Building up to a subwoofer
If you don’t have the wherewithal to jump straight from your current system to your current system plus a subwoofer, there are things you can do to get at least somewhere close to the feeling. But to build a system that can compensate for the absence of a subwoofer, while getting somewhere close to sounding like a subwoofer… is ironically, probably almost as expensive as getting a subwoofer.
Essentially, to go subwoofer-free and get something similar to subwoofer results, you’re going to need a pretty high-end system, with extra attention paid to the power of the woofers. Tower speakers can give you a reasonable, clean bass sound, but you won’t get that fuzzy, ticklish sensation that a good subwoofer can give you.
High-powered woofers will get you there – kind of, but not really. They’ll give you a rumble, but it will almost be like feeling the rumble when you’re underwater – you’ll know it’s there, but it will feel strangely muffled.
When it comes to investing in a subwoofer, while they’re still on the expensive side, the market, being driven by more and more people wanting to add them to their systems, has evolved the nature of the speaker.

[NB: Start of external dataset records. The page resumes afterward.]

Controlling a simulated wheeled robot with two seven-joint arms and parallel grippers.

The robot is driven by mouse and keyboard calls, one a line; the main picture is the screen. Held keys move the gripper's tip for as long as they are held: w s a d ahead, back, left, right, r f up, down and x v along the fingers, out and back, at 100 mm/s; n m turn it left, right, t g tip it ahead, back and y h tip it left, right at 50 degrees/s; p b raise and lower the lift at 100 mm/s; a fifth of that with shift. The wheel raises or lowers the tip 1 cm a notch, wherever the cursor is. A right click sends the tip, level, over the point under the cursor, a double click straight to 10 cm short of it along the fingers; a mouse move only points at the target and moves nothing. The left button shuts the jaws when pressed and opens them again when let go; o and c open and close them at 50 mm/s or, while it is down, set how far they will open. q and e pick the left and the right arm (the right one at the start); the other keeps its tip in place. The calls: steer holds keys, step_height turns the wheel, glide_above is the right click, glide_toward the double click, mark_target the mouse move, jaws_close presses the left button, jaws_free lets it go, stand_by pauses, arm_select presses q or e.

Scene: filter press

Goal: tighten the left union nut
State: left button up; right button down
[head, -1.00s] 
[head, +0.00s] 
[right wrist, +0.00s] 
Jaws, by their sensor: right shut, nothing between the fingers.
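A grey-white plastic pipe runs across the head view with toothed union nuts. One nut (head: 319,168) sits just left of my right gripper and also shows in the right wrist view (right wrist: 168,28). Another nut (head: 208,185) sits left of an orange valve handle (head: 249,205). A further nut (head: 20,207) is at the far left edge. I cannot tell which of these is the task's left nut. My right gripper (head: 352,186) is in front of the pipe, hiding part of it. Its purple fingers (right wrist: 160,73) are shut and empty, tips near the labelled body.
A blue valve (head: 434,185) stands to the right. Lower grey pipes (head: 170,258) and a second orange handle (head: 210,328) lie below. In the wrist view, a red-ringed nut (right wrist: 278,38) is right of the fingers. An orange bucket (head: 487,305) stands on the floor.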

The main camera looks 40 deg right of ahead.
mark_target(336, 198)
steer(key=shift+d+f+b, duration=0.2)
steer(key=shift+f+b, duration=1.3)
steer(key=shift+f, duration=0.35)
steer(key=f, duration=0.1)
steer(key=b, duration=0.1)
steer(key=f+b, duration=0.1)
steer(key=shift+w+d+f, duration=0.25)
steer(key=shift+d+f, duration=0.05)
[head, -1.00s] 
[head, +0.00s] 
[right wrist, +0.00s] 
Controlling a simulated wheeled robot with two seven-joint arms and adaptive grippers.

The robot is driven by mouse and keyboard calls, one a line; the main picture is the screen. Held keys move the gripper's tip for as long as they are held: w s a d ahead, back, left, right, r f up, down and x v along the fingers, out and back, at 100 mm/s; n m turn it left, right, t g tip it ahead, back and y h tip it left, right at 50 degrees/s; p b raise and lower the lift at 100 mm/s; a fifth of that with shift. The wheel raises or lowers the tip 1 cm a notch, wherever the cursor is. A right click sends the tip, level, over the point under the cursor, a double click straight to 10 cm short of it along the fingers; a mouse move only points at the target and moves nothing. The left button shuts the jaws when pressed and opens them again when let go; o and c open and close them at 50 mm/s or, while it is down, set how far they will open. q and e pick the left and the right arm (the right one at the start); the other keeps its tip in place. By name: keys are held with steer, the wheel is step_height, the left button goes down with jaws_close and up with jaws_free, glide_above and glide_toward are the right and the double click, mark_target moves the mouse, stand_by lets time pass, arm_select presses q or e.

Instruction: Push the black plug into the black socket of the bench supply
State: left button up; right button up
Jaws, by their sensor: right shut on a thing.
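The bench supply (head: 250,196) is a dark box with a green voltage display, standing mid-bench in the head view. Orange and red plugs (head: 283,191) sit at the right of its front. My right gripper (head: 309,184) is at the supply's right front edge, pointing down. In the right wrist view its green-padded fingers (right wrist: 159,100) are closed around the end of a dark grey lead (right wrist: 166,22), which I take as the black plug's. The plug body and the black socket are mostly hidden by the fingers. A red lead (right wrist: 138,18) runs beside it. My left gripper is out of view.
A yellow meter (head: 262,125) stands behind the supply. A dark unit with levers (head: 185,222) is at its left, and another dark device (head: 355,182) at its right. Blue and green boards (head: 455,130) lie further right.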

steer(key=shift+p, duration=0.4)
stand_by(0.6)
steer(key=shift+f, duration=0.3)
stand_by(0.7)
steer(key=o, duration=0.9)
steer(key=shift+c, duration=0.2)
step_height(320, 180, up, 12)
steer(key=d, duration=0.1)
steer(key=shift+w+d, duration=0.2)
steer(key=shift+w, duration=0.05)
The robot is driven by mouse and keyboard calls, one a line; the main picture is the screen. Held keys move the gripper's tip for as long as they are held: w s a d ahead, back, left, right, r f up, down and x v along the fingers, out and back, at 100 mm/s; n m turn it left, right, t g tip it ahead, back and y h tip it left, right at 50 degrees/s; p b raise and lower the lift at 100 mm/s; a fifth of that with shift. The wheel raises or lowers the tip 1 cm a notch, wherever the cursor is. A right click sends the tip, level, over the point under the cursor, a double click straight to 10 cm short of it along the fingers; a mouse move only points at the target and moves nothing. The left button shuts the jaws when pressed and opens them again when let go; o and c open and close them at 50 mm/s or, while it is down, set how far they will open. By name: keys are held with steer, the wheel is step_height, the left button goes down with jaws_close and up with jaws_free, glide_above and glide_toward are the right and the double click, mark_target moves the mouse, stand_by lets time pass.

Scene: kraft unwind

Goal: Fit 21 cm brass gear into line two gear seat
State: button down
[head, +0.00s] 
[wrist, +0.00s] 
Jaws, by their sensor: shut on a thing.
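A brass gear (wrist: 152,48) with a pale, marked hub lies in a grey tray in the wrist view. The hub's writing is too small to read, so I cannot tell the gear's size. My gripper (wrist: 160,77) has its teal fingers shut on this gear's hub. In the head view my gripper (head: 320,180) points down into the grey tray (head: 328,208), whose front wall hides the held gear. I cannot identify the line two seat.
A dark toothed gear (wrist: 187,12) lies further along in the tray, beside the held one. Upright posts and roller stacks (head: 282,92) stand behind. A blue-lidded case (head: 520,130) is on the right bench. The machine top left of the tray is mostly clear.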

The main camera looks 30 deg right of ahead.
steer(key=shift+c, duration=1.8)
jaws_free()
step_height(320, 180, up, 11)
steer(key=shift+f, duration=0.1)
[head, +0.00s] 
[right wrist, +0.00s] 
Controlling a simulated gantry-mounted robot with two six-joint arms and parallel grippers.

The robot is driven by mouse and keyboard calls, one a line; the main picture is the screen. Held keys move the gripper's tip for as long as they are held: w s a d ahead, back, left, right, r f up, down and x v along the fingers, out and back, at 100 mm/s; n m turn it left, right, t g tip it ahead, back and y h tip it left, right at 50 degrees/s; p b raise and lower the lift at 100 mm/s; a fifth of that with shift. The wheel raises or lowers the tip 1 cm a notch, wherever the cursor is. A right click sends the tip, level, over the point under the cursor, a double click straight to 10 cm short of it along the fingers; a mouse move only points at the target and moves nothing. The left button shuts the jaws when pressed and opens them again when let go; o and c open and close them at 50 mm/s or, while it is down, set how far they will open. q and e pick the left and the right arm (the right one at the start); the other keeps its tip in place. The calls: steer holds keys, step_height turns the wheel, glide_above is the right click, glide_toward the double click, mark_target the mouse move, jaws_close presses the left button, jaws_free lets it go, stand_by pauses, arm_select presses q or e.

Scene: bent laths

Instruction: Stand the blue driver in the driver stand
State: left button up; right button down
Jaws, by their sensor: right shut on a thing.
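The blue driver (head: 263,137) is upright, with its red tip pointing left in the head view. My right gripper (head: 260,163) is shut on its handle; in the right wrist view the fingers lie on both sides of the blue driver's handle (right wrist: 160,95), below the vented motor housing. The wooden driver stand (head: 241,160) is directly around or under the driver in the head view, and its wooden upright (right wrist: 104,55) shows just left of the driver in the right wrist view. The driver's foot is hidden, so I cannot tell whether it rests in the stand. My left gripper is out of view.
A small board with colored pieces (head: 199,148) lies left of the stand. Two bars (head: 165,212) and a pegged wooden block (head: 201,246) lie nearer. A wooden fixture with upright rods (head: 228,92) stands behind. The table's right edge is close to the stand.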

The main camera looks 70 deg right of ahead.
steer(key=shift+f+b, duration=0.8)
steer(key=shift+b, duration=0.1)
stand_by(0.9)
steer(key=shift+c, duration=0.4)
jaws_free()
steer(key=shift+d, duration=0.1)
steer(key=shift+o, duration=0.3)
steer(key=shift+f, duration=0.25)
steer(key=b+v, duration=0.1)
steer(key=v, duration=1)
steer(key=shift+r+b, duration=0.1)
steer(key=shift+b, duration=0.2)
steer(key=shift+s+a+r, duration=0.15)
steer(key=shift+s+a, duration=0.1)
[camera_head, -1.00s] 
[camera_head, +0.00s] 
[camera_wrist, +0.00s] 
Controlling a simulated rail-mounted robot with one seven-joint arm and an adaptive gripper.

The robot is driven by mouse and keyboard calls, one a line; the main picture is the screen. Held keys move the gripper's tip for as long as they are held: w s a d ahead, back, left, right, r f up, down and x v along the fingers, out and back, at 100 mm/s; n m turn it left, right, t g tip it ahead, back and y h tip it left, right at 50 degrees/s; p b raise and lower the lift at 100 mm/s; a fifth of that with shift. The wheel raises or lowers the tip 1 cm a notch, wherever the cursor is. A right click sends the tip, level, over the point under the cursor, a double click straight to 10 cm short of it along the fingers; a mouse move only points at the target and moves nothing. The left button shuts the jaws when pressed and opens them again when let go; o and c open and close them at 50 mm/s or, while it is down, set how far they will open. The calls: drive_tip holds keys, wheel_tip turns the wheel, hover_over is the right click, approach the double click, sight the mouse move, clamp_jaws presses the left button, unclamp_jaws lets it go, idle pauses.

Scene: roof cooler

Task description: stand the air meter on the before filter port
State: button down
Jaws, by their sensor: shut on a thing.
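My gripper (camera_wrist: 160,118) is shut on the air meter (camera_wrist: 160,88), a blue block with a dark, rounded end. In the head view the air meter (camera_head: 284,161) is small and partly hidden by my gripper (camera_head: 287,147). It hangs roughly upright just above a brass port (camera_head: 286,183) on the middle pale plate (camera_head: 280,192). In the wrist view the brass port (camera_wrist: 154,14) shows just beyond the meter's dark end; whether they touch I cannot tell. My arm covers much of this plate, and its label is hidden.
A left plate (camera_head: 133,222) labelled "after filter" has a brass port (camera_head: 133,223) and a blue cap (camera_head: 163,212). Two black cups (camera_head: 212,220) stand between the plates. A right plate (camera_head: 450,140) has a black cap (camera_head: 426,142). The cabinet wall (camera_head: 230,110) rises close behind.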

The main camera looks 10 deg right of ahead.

You can now get wireless subwoofers, in-wall subwoofers, and a whole range of other variants that diversify it from being just the monolithic bass bomb people usually think of. That means you can probably find a subwoofer that’s more in tune with your living space (or home cinema space), and that probably won’t break either your bank balance or the mental health of your neighbors.
Do you need a subwoofer? Yes. Yes, you do – even if you don’t know it yet.